▶ _Information provided_:

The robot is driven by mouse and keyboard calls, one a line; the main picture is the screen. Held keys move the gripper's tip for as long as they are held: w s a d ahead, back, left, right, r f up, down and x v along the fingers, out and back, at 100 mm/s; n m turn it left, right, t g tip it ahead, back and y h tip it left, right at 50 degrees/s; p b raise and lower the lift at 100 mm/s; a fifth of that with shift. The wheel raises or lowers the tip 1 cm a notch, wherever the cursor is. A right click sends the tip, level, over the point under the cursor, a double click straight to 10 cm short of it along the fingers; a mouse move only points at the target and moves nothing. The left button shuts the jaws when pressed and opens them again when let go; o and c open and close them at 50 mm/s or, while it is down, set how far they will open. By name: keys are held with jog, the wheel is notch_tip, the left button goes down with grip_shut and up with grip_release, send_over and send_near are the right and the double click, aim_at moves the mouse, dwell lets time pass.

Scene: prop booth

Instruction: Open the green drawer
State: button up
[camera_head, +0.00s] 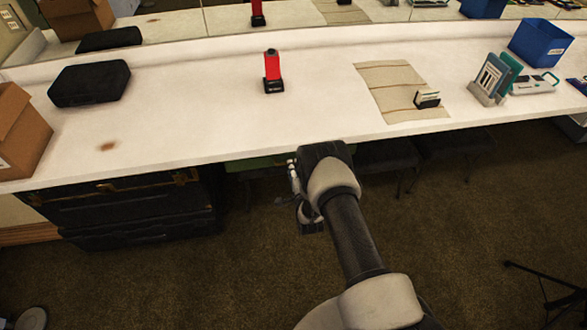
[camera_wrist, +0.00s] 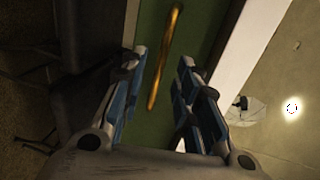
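The green drawer (camera_head: 260,162) shows as a thin strip under the front edge of the white counter in the head view, mostly hidden by the counter and my arm. In the wrist view its green front (camera_wrist: 152,35) fills the middle, with a long gold handle (camera_wrist: 165,58) across it. My gripper (camera_wrist: 160,72) is open, with one blue-padded finger on each side of the handle's lower part. I cannot tell whether either finger touches the handle. In the head view my gripper (camera_head: 294,178) is just below the counter edge, partly hidden by my wrist.
The white counter (camera_head: 200,120) overhangs the drawer. Black trunks (camera_head: 135,210) stand below it on the left, and dark stools (camera_head: 385,155) on the right. A red device (camera_head: 272,70) and a black case (camera_head: 90,82) stand on top. Carpet (camera_head: 470,230) in front is mostly clear.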

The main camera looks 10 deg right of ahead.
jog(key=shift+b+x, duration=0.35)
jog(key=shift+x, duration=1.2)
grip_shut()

▶ _Task goal_: Repeat the full listing above exactly, with no pictures in the copy.

▶ _Answer to this problem_:
The robot is driven by mouse and keyboard calls, one a line; the main picture is the screen. Held keys move the gripper's tip for as long as they are held: w s a d ahead, back, left, right, r f up, down and x v along the fingers, out and back, at 100 mm/s; n m turn it left, right, t g tip it ahead, back and y h tip it left, right at 50 degrees/s; p b raise and lower the lift at 100 mm/s; a fifth of that with shift. The wheel raises or lowers the tip 1 cm a notch, wherever the cursor is. A right click sends the tip, level, over the point under the cursor, a double click straight to 10 cm short of it along the fingers; a mouse move only points at the target and moves nothing. The left button shuts the jaws when pressed and opens them again when let go; o and c open and close them at 50 mm/s or, while it is down, set how far they will open. By name: keys are held with jog, the wheel is notch_tip, the left button goes down with grip_shut and up with grip_release, send_over and send_near are the right and the double click, aim_at moves the mouse, dwell lets time pass.

Scene: prop booth

Instruction: Open the green drawer
State: button up
[camera_head, +0.00s] 
[camera_wrist, +0.00s] 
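The green drawer (camera_head: 260,162) shows as a thin strip under the front edge of the white counter in the head view, mostly hidden by the counter and my arm. In the wrist view its green front (camera_wrist: 152,35) fills the middle, with a long gold handle (camera_wrist: 165,58) across it. My gripper (camera_wrist: 160,72) is open, with one blue-padded finger on each side of the handle's lower part. I cannot tell whether either finger touches the handle. In the head view my gripper (camera_head: 294,178) is just below the counter edge, partly hidden by my wrist.
The white counter (camera_head: 200,120) overhangs the drawer. Black trunks (camera_head: 135,210) stand below it on the left, and dark stools (camera_head: 385,155) on the right. A red device (camera_head: 272,70) and a black case (camera_head: 90,82) stand on top. Carpet (camera_head: 470,230) in front is mostly clear.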

The main camera looks 10 deg right of ahead.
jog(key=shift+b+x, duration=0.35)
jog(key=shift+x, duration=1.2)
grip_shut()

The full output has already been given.